» Problem to work on
Send back the records in full, character for character.

» Records to process
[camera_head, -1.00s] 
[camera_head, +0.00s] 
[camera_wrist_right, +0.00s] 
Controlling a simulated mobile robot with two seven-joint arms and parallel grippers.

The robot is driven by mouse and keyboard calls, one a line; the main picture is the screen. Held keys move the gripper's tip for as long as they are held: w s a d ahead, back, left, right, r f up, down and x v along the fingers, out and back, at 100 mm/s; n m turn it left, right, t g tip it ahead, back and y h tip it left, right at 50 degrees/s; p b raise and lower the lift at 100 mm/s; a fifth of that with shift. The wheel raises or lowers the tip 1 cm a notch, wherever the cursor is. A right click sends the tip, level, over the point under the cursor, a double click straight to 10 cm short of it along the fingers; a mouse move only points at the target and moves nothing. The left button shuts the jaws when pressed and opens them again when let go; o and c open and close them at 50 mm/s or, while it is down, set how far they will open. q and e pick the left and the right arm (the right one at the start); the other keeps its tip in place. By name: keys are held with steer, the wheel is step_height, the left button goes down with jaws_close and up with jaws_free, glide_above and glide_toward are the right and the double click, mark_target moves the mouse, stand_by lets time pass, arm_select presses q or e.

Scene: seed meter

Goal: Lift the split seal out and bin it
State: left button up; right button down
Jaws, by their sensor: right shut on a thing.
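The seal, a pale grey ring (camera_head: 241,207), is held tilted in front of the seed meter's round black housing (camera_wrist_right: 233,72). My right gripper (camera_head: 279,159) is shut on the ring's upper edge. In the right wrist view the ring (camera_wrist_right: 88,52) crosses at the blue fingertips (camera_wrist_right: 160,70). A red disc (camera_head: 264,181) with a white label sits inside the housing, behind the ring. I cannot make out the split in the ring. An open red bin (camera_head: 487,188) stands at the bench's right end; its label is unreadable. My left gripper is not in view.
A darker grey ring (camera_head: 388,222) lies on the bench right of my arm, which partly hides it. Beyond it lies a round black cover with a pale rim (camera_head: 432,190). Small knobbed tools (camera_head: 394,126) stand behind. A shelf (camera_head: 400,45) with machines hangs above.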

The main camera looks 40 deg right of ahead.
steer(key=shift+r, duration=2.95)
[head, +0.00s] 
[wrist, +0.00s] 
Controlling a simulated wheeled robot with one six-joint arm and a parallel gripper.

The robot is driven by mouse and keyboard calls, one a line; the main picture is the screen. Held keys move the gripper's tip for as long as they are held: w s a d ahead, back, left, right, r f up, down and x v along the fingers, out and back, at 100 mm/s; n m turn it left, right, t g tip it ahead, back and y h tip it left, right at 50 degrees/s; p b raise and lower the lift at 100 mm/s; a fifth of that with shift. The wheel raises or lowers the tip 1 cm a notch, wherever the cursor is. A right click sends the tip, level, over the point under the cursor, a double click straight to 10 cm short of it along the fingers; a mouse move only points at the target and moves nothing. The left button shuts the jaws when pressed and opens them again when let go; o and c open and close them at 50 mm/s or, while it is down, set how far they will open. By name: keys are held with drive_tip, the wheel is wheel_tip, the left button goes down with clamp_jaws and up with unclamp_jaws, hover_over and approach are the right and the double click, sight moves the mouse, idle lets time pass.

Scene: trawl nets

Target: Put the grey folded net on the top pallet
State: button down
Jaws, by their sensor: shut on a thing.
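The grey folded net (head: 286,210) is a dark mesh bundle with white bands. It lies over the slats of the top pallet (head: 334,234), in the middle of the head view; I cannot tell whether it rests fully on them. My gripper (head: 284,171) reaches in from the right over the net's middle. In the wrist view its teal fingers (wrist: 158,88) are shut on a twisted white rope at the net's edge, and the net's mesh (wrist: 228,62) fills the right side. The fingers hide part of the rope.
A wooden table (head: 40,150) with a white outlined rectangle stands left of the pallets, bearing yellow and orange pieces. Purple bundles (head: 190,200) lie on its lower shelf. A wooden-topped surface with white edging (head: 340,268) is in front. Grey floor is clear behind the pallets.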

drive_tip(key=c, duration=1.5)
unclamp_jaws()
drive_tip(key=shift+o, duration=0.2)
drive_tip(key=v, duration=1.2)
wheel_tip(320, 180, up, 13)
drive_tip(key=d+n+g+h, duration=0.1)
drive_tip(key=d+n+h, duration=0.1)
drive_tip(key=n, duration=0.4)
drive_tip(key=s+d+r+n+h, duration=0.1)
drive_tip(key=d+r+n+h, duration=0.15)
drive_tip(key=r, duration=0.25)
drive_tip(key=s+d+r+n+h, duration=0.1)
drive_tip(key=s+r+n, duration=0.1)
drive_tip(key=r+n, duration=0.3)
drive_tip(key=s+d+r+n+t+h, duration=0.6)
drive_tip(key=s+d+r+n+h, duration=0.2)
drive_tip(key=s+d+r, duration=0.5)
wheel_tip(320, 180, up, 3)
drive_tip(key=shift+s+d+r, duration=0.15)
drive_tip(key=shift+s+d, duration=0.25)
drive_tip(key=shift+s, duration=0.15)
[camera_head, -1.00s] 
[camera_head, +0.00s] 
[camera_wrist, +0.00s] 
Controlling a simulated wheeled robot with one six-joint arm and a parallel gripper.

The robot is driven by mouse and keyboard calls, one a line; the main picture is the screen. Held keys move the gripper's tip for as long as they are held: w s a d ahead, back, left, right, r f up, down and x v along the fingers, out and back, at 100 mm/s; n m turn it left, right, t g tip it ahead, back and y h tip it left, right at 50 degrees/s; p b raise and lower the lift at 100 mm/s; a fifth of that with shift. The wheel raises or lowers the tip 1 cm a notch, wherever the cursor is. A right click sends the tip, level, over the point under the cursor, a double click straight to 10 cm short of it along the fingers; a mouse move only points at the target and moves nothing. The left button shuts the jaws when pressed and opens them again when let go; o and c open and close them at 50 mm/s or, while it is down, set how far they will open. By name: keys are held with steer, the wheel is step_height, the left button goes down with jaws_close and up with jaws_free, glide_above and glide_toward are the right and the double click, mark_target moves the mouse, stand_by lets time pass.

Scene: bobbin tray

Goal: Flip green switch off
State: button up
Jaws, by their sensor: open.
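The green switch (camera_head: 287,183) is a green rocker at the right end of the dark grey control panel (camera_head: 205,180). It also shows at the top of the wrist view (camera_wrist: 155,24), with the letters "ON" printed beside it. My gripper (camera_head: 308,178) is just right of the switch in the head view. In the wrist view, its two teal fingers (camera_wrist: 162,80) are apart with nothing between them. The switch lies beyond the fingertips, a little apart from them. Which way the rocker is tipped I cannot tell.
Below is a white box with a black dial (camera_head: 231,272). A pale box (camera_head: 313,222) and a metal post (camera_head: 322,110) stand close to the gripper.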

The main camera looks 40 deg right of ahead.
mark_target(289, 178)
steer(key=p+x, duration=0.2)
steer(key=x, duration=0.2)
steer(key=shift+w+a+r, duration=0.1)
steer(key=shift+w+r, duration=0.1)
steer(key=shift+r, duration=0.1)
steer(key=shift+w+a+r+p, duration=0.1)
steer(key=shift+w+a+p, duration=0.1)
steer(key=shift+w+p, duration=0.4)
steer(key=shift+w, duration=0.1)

» Task response
[camera_head, -1.00s] 
[camera_head, +0.00s] 
[camera_wrist_right, +0.00s] 
Controlling a simulated mobile robot with two seven-joint arms and parallel grippers.

The robot is driven by mouse and keyboard calls, one a line; the main picture is the screen. Held keys move the gripper's tip for as long as they are held: w s a d ahead, back, left, right, r f up, down and x v along the fingers, out and back, at 100 mm/s; n m turn it left, right, t g tip it ahead, back and y h tip it left, right at 50 degrees/s; p b raise and lower the lift at 100 mm/s; a fifth of that with shift. The wheel raises or lowers the tip 1 cm a notch, wherever the cursor is. A right click sends the tip, level, over the point under the cursor, a double click straight to 10 cm short of it along the fingers; a mouse move only points at the target and moves nothing. The left button shuts the jaws when pressed and opens them again when let go; o and c open and close them at 50 mm/s or, while it is down, set how far they will open. q and e pick the left and the right arm (the right one at the start); the other keeps its tip in place. By name: keys are held with steer, the wheel is step_height, the left button goes down with jaws_close and up with jaws_free, glide_above and glide_toward are the right and the double click, mark_target moves the mouse, stand_by lets time pass, arm_select presses q or e.

Scene: seed meter

Goal: Lift the split seal out and bin it
State: left button up; right button down
Jaws, by their sensor: right shut on a thing.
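The seal, a pale grey ring (camera_head: 241,207), is held tilted in front of the seed meter's round black housing (camera_wrist_right: 233,72). My right gripper (camera_head: 279,159) is shut on the ring's upper edge. In the right wrist view the ring (camera_wrist_right: 88,52) crosses at the blue fingertips (camera_wrist_right: 160,70). A red disc (camera_head: 264,181) with a white label sits inside the housing, behind the ring. I cannot make out the split in the ring. An open red bin (camera_head: 487,188) stands at the bench's right end; its label is unreadable. My left gripper is not in view.
A darker grey ring (camera_head: 388,222) lies on the bench right of my arm, which partly hides it. Beyond it lies a round black cover with a pale rim (camera_head: 432,190). Small knobbed tools (camera_head: 394,126) stand behind. A shelf (camera_head: 400,45) with machines hangs above.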

The main camera looks 40 deg right of ahead.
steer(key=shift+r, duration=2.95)
[head, +0.00s] 
[wrist, +0.00s] 
Controlling a simulated wheeled robot with one six-joint arm and a parallel gripper.

The robot is driven by mouse and keyboard calls, one a line; the main picture is the screen. Held keys move the gripper's tip for as long as they are held: w s a d ahead, back, left, right, r f up, down and x v along the fingers, out and back, at 100 mm/s; n m turn it left, right, t g tip it ahead, back and y h tip it left, right at 50 degrees/s; p b raise and lower the lift at 100 mm/s; a fifth of that with shift. The wheel raises or lowers the tip 1 cm a notch, wherever the cursor is. A right click sends the tip, level, over the point under the cursor, a double click straight to 10 cm short of it along the fingers; a mouse move only points at the target and moves nothing. The left button shuts the jaws when pressed and opens them again when let go; o and c open and close them at 50 mm/s or, while it is down, set how far they will open. By name: keys are held with drive_tip, the wheel is wheel_tip, the left button goes down with clamp_jaws and up with unclamp_jaws, hover_over and approach are the right and the double click, sight moves the mouse, idle lets time pass.

Scene: trawl nets

Target: Put the grey folded net on the top pallet
State: button down
Jaws, by their sensor: shut on a thing.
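The grey folded net (head: 286,210) is a dark mesh bundle with white bands. It lies over the slats of the top pallet (head: 334,234), in the middle of the head view; I cannot tell whether it rests fully on them. My gripper (head: 284,171) reaches in from the right over the net's middle. In the wrist view its teal fingers (wrist: 158,88) are shut on a twisted white rope at the net's edge, and the net's mesh (wrist: 228,62) fills the right side. The fingers hide part of the rope.
A wooden table (head: 40,150) with a white outlined rectangle stands left of the pallets, bearing yellow and orange pieces. Purple bundles (head: 190,200) lie on its lower shelf. A wooden-topped surface with white edging (head: 340,268) is in front. Grey floor is clear behind the pallets.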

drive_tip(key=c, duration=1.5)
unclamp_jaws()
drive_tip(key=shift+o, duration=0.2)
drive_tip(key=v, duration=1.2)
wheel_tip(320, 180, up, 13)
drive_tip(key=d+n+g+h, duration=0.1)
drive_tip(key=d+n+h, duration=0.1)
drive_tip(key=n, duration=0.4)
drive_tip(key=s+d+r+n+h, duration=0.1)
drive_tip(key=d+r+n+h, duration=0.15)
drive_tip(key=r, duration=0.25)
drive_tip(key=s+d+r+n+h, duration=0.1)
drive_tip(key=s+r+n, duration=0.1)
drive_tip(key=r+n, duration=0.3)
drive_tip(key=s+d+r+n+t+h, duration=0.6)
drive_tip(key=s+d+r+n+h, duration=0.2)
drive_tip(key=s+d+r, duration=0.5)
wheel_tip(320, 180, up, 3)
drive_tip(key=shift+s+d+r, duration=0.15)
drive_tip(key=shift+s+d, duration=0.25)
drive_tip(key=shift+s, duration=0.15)
[camera_head, -1.00s] 
[camera_head, +0.00s] 
[camera_wrist, +0.00s] 
Controlling a simulated wheeled robot with one six-joint arm and a parallel gripper.

The robot is driven by mouse and keyboard calls, one a line; the main picture is the screen. Held keys move the gripper's tip for as long as they are held: w s a d ahead, back, left, right, r f up, down and x v along the fingers, out and back, at 100 mm/s; n m turn it left, right, t g tip it ahead, back and y h tip it left, right at 50 degrees/s; p b raise and lower the lift at 100 mm/s; a fifth of that with shift. The wheel raises or lowers the tip 1 cm a notch, wherever the cursor is. A right click sends the tip, level, over the point under the cursor, a double click straight to 10 cm short of it along the fingers; a mouse move only points at the target and moves nothing. The left button shuts the jaws when pressed and opens them again when let go; o and c open and close them at 50 mm/s or, while it is down, set how far they will open. By name: keys are held with steer, the wheel is step_height, the left button goes down with jaws_close and up with jaws_free, glide_above and glide_toward are the right and the double click, mark_target moves the mouse, stand_by lets time pass.

Scene: bobbin tray

Goal: Flip green switch off
State: button up
Jaws, by their sensor: open.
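The green switch (camera_head: 287,183) is a green rocker at the right end of the dark grey control panel (camera_head: 205,180). It also shows at the top of the wrist view (camera_wrist: 155,24), with the letters "ON" printed beside it. My gripper (camera_head: 308,178) is just right of the switch in the head view. In the wrist view, its two teal fingers (camera_wrist: 162,80) are apart with nothing between them. The switch lies beyond the fingertips, a little apart from them. Which way the rocker is tipped I cannot tell.
Below is a white box with a black dial (camera_head: 231,272). A pale box (camera_head: 313,222) and a metal post (camera_head: 322,110) stand close to the gripper.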

The main camera looks 40 deg right of ahead.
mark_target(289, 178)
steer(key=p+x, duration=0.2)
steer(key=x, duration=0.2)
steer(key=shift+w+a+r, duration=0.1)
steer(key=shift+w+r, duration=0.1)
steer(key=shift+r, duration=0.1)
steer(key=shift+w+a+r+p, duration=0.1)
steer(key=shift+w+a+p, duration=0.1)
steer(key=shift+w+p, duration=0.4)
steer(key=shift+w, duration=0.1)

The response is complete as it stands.